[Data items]
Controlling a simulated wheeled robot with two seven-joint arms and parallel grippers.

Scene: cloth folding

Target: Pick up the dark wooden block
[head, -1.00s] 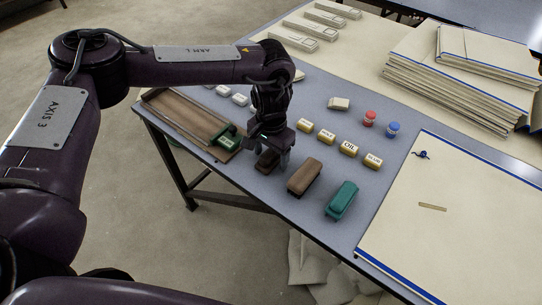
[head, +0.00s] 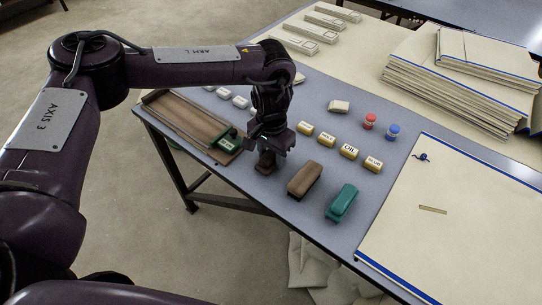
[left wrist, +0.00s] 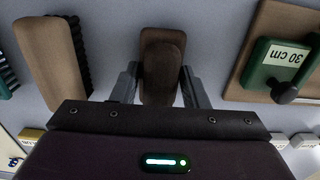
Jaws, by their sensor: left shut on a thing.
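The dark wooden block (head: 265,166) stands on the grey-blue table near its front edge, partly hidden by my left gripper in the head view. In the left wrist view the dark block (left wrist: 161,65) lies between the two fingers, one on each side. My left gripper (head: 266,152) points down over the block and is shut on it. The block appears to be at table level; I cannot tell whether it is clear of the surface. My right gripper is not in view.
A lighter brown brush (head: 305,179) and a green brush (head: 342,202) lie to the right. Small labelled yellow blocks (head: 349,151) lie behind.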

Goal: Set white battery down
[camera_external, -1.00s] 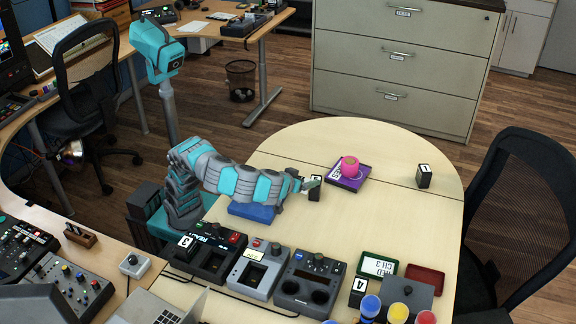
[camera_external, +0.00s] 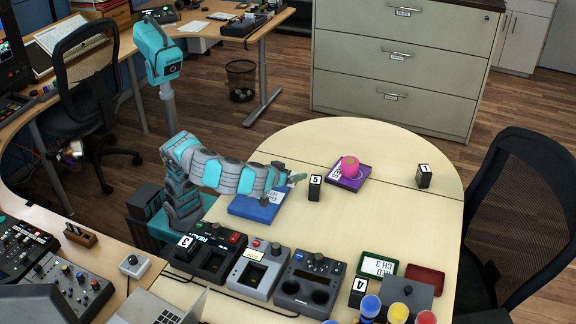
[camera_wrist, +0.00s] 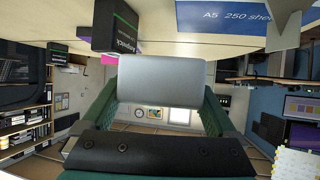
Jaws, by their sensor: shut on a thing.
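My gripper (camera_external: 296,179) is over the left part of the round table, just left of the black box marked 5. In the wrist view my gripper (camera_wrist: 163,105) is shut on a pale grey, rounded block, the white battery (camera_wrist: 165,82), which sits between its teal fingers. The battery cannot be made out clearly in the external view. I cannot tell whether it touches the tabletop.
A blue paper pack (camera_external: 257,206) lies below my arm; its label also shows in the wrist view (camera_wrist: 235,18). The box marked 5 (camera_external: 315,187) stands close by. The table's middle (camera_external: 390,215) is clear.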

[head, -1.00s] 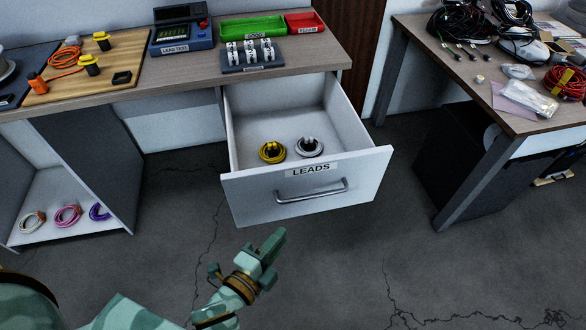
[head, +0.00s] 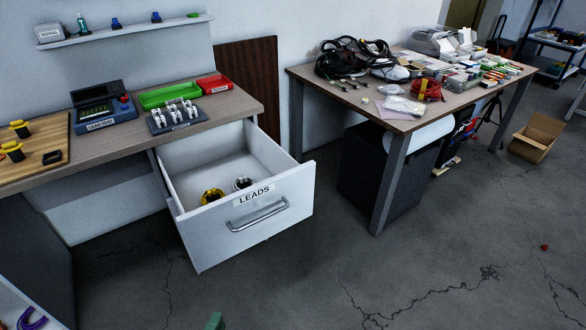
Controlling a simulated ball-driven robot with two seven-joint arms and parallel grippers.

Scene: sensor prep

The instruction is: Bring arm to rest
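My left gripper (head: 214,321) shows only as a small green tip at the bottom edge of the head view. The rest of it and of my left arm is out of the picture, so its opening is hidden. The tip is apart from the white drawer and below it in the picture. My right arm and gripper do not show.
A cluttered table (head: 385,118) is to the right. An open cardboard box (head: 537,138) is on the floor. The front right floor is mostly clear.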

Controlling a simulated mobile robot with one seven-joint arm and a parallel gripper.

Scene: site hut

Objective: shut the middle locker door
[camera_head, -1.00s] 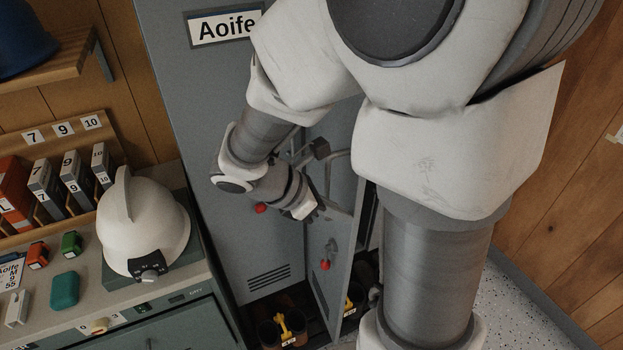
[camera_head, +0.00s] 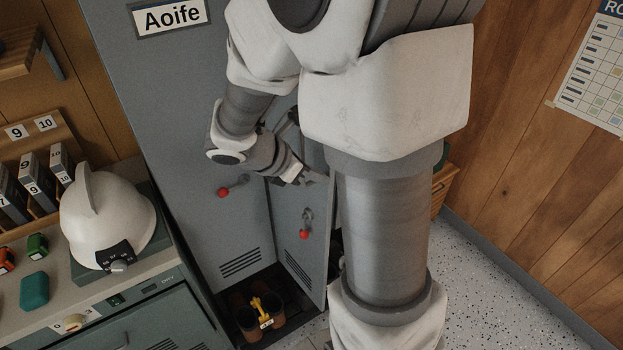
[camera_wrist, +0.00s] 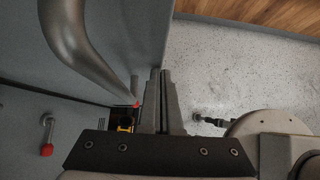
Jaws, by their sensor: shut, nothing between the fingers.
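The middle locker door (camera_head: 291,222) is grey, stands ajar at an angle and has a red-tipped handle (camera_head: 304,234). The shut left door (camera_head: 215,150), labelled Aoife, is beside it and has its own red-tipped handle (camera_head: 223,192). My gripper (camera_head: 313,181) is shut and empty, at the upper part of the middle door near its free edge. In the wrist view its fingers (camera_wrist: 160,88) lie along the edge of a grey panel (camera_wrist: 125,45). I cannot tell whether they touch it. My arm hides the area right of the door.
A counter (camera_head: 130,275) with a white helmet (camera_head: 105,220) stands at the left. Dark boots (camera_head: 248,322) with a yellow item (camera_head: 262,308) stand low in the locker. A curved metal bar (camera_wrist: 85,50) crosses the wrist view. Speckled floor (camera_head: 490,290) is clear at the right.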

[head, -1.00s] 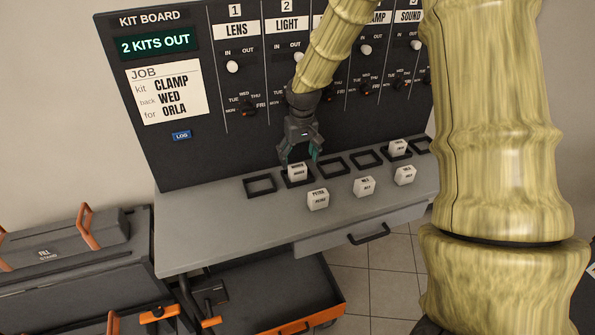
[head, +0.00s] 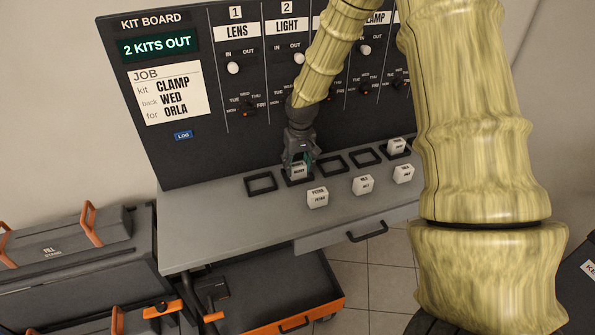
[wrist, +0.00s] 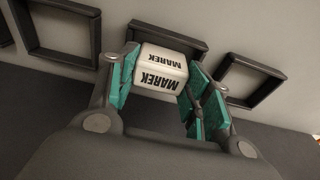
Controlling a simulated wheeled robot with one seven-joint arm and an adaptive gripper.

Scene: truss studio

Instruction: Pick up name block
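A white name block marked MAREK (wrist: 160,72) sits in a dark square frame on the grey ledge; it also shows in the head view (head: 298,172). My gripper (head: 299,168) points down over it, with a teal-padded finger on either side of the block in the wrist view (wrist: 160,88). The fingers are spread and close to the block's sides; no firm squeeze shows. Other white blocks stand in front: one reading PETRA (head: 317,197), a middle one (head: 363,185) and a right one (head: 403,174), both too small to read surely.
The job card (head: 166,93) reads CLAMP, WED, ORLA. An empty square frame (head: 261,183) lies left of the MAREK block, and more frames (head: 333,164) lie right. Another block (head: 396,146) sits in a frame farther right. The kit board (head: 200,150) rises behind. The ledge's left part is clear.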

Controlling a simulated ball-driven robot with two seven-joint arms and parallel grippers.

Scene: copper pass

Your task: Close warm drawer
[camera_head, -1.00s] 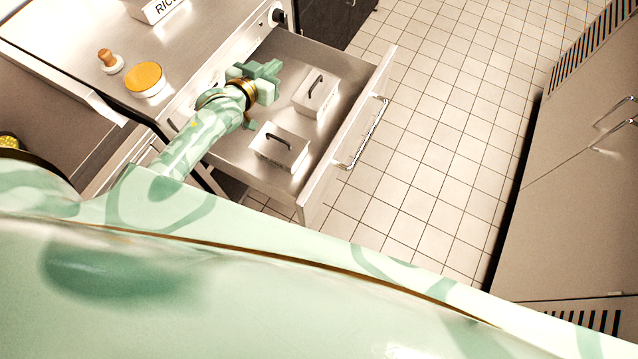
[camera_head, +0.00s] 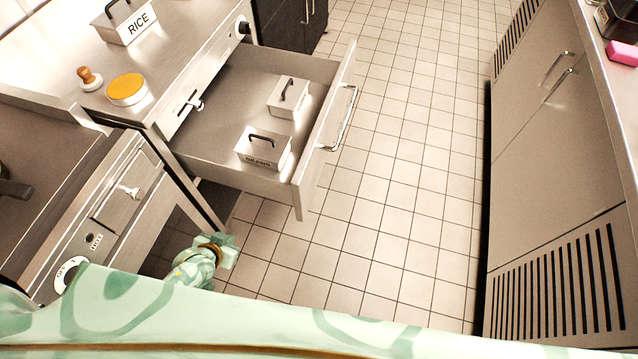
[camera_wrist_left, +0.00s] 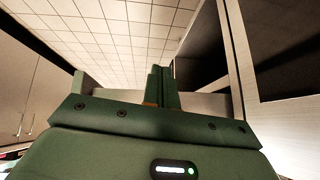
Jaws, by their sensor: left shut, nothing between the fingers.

◆ Task to carry out ◆
Pull every line containing the word "Scene" out of the material and copy it.

◆ Written solution ◆
Scene: cloth folding
Scene: sensor prep
Scene: site hut
Scene: truss studio
Scene: copper pass

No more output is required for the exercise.